Experiment wrapper code

Experiment

 class Experiment(conf, cold=False) 

Full experiment wrapper.

Calls several sklearn modules in the Pipeline class and reports on the classifier performance. For this, the class uses a configuration dictionary. The full list of options for this is listed under attributes.

Parameters Type Doc
cold boolean, optional, default False If true, will not immediately run the experiment after calling theclass. Generally we assume that one immediately wants to run on call.
Attributes Type Doc
"project" "project_name" The project name functions as a hook to for example call the best performing set of parameters out of a series of experiments on the same data.
"train_data" [CSV("/somedir/train.csv", label=1, text=2), CSV("/somedir/train2.csv", label=3, text=5] The data on which the experiment will train. If the location of a .csv is provided, it will open these up and create an iterator for you. Alternatively, you can provide your own iterators or iterable structures providing instances of the data.
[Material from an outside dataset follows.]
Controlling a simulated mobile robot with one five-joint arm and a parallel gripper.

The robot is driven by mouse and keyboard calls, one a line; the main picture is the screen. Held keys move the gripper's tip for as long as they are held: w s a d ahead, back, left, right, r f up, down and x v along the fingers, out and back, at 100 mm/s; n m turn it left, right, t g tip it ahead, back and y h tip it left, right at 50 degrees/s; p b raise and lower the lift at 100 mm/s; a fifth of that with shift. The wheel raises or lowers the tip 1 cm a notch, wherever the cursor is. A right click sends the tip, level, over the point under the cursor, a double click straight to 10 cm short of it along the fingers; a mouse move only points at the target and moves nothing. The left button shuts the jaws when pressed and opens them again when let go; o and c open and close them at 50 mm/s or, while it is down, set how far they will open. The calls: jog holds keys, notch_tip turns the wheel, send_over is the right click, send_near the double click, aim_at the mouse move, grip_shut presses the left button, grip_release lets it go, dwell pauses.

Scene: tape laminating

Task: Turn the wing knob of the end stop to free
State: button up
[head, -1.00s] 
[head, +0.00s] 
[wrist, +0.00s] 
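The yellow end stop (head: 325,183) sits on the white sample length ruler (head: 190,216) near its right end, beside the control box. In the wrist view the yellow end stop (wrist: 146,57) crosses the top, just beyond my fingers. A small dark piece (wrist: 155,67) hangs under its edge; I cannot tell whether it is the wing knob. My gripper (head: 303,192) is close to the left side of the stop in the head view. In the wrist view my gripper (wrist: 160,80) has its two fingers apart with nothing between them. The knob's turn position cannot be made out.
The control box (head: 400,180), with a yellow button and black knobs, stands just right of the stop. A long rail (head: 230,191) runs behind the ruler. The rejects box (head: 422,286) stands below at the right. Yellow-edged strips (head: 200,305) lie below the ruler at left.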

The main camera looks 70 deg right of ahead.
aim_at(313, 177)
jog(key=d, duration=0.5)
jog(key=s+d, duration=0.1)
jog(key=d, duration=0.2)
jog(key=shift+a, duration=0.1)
If only training data is provided, the experiment will evaluate in a tenfold setting by default.
"test_proportion" 0.3 As opposed to a test FILE, one can also provide a test proportion, after which a certain amount of instances will be held out from the training data to test on.
"backbone" Spacy() The backbone is used as an all-round NLP toolkit for tagging, parsing and in general annotating the text that is provided to the experiment. If you wish to utilize features that need for example tokens, lemmas or POS tags, they can be parsed during loading. Please be advised that it's more convenient to do this yourself beforehand.
"save" ("log", model", "db", "man", "json", "pickle") Save the output of the log, or dump the entire model with itsclassification method and pipeline wrapper for new data instances.

Methods

Function Doc
save Save desired Experiment data.
run Split data, fit, transfrom features, tf*idf, svd, report.

save

    save() 

Save desired Experiment data.

run

    run(conf) 

Split data, fit, transfrom features, tf*idf, svd, report.